Temat: Pokłóciłam się z chłopakiem.

Hej. 

Sprawa wygląda tak, że mój tata jak skończyłam technikum i poszłam do pracy nie kupuje mi nic wow. Ostatnio się zwolniłam. Nie mam kasy na laptopa a potrzebuje na studia i dalej jest zdania, że muszę sobie na to zapracować. Kasy mają dużo ale mają takie zasady że mam sobie zapracować na laptopa a swojego mi dają do studiów. Wiec pożyczają. 

Mój chłopak uważa, że jak dziecko po 18 roku życia potrzebuje na prawo jazdy czy cokolwiek to rodzic ma mu dać bo to znaczy że go kocha. Jakieś takie zasady mu wmówił własny ojciec że rodzinie się pomaga a nie daje pożyczki jak coś potrzebują. 

No i ona stwierdził, że moi mnie traktują jak obca osobę a jestem ich dzieckiem. Zabolało mnie to. Dodał że kim ja jestem w takim razie w ich oczach, że dla niego dziecku się pomaga a że finansowo bo takie czasy to jedno bo to objaw miłości. Zasugerował że moi mnie nie kochają. 

co o tym uważacie?

Studiowałam 5 lat dziennie, do pracy takiej na pełen etat poszłam w połowie piątego roku, już po napisaniu magisterki i robiąc w niej tylko jakieś drobne korekty. Miałam już bardzo mało zajęć i mogłam to spokojnie wcisnąć. I w momencie, gdy dostałam pierwszą wypłatę, rodzice przestali sponsorować moje zachcianki. Nie opłacili prawa jazdy, nie płacili za moje wyjazdy, nie kupowali książek, laptopa też by nie kupili. I było to dla mnie zupełnie naturalne. Myślę, że podejście Twojego chłopaka wynika z tego, że jednak prawie cały czas był na studiach dziennych, nie miał opcji, żeby pójść do pracy i generalnie musiał się tylko uczyć. Natomiast nie rozumiem porównywania tego z Twoją sytuacją, gdzie Ty nigdy na studiach dziennych nie byłaś i normalnie chodziłaś do pracy.

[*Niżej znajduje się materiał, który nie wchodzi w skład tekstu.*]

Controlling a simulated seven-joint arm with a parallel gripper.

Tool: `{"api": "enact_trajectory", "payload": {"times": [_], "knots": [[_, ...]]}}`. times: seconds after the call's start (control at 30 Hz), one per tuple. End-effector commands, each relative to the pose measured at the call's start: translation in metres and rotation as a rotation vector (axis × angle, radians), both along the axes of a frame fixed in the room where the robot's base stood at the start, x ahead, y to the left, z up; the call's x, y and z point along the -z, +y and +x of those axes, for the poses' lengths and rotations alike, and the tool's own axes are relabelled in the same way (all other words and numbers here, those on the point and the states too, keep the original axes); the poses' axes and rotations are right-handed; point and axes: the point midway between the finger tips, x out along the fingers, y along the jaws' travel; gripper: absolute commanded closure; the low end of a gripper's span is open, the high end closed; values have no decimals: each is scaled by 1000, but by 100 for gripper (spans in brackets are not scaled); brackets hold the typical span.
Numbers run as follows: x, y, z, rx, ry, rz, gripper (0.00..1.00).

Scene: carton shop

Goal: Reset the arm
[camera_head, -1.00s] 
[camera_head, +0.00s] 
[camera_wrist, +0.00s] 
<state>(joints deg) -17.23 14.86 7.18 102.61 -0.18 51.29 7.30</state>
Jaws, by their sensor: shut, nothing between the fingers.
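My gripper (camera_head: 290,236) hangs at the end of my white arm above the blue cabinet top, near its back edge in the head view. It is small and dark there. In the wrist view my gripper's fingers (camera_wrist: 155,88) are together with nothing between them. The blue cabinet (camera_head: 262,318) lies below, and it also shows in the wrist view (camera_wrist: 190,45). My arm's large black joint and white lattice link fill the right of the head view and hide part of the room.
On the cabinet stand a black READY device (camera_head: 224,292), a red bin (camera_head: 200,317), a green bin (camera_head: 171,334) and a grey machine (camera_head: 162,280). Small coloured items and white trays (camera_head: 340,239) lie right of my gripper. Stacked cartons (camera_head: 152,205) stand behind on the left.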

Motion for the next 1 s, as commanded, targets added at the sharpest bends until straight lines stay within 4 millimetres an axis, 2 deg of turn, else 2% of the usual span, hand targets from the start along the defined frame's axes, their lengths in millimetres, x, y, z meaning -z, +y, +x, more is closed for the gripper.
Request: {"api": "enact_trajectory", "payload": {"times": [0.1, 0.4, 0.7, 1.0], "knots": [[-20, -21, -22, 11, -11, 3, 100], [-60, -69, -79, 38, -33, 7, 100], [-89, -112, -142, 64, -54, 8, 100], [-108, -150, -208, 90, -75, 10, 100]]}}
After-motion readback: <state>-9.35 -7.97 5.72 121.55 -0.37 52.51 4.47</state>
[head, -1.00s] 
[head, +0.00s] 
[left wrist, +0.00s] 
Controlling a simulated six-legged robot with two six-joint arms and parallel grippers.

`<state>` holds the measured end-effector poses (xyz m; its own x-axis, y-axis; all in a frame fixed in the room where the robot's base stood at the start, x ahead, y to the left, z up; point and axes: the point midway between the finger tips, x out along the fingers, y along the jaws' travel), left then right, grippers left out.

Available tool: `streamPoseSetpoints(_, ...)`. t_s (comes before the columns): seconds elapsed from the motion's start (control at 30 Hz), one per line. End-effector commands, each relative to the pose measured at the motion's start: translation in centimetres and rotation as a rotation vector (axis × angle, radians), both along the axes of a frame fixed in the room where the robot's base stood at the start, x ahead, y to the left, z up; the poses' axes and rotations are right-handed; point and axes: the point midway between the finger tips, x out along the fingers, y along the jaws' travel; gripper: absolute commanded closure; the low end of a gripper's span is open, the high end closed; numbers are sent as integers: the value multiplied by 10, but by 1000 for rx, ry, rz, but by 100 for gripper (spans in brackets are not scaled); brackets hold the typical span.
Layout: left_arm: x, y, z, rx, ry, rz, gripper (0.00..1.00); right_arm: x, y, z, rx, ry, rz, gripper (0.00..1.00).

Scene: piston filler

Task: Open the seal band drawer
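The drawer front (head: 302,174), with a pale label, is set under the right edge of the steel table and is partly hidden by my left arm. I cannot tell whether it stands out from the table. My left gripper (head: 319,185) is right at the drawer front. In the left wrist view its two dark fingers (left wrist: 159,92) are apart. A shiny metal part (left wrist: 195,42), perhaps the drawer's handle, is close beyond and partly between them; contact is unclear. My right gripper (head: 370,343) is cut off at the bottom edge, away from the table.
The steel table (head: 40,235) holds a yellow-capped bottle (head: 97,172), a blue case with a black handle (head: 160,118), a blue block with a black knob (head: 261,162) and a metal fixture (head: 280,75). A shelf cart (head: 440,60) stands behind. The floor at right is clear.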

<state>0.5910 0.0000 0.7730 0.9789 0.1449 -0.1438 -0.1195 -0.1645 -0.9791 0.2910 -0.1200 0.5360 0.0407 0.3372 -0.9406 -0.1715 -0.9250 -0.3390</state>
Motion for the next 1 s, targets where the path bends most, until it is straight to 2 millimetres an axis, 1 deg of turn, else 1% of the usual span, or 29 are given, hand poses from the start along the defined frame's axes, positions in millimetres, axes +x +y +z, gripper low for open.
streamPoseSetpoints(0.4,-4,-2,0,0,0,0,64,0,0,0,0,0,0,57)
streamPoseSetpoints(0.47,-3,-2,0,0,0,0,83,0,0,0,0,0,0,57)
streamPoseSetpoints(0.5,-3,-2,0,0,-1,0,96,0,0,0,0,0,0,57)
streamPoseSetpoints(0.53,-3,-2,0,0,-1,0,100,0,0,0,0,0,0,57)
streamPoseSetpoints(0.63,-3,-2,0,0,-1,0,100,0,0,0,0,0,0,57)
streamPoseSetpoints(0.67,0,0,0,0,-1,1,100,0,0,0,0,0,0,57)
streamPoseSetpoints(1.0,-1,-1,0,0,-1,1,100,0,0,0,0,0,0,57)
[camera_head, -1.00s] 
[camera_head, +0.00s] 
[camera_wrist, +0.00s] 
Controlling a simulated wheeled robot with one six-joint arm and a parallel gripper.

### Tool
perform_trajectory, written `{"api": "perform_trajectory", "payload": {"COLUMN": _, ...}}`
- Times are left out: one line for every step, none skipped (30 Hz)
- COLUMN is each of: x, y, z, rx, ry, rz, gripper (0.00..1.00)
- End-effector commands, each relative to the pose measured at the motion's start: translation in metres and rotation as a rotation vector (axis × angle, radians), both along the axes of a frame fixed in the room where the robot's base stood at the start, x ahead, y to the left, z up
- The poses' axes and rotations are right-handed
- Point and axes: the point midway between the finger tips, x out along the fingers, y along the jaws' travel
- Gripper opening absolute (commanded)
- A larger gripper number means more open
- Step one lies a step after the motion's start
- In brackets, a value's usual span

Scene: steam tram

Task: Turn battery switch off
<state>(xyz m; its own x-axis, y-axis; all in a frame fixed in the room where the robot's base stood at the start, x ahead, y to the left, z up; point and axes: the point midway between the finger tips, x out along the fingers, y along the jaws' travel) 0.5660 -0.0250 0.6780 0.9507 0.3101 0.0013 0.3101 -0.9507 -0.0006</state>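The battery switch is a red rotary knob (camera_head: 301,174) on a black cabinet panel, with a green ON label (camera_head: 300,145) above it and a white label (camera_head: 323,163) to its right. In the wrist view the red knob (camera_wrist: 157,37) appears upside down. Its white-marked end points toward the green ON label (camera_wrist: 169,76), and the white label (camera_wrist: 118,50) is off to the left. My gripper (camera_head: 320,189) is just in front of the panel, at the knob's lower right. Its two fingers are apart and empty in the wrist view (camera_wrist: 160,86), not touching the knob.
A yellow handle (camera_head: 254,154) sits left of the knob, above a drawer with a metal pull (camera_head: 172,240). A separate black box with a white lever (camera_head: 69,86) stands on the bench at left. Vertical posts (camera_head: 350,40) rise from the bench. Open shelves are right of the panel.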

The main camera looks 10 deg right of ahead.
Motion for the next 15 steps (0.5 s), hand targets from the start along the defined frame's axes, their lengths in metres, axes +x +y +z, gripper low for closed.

Natomiast w kwestii braku pieniędzy, ja na Twoim miejscu po prostu nie zwalniałabym się z pracy, nie mając już zaklepanej innej. Wiedziałaś, jakie jest podejście Twojego taty. To plus wydawanie zbyt dużej ilości pieniędzy i mamy to co mamy. Ale piszesz też, że jednak masz oszczędności. Więc po prostu kupiłabym taniego, używanego laptopa i korzystała z niego, póki nie odłożysz na coś lepszego.

Pasek wagi

xysmenatrix napisał(a):

Studiowałam 5 lat dziennie, do pracy takiej na pełen etat poszłam w połowie piątego roku, już po napisaniu magisterki i robiąc w niej tylko jakieś drobne korekty. Miałam już bardzo mało zajęć i mogłam to spokojnie wcisnąć. I w momencie, gdy dostałam pierwszą wypłatę, rodzice przestali sponsorować moje zachcianki. Nie opłacili prawa jazdy, nie płacili za moje wyjazdy, nie kupowali książek, laptopa też by nie kupili. I było to dla mnie zupełnie naturalne. Myślę, że podejście Twojego chłopaka wynika z tego, że jednak prawie cały czas był na studiach dziennych, nie miał opcji, żeby pójść do pracy i generalnie musiał się tylko uczyć. Natomiast nie rozumiem porównywania tego z Twoją sytuacją, gdzie Ty nigdy na studiach dziennych nie byłaś i normalnie chodziłaś do pracy.

Natomiast w kwestii braku pieniędzy, ja na Twoim miejscu po prostu nie zwalniałabym się z pracy, nie mając już zaklepanej innej. Wiedziałaś, jakie jest podejście Twojego taty. To plus wydawanie zbyt dużej ilości pieniędzy i mamy to co mamy. Ale piszesz też, że jednak masz oszczędności. Więc po prostu kupiłabym taniego, używanego laptopa i korzystała z niego, póki nie odłożysz na coś lepszego.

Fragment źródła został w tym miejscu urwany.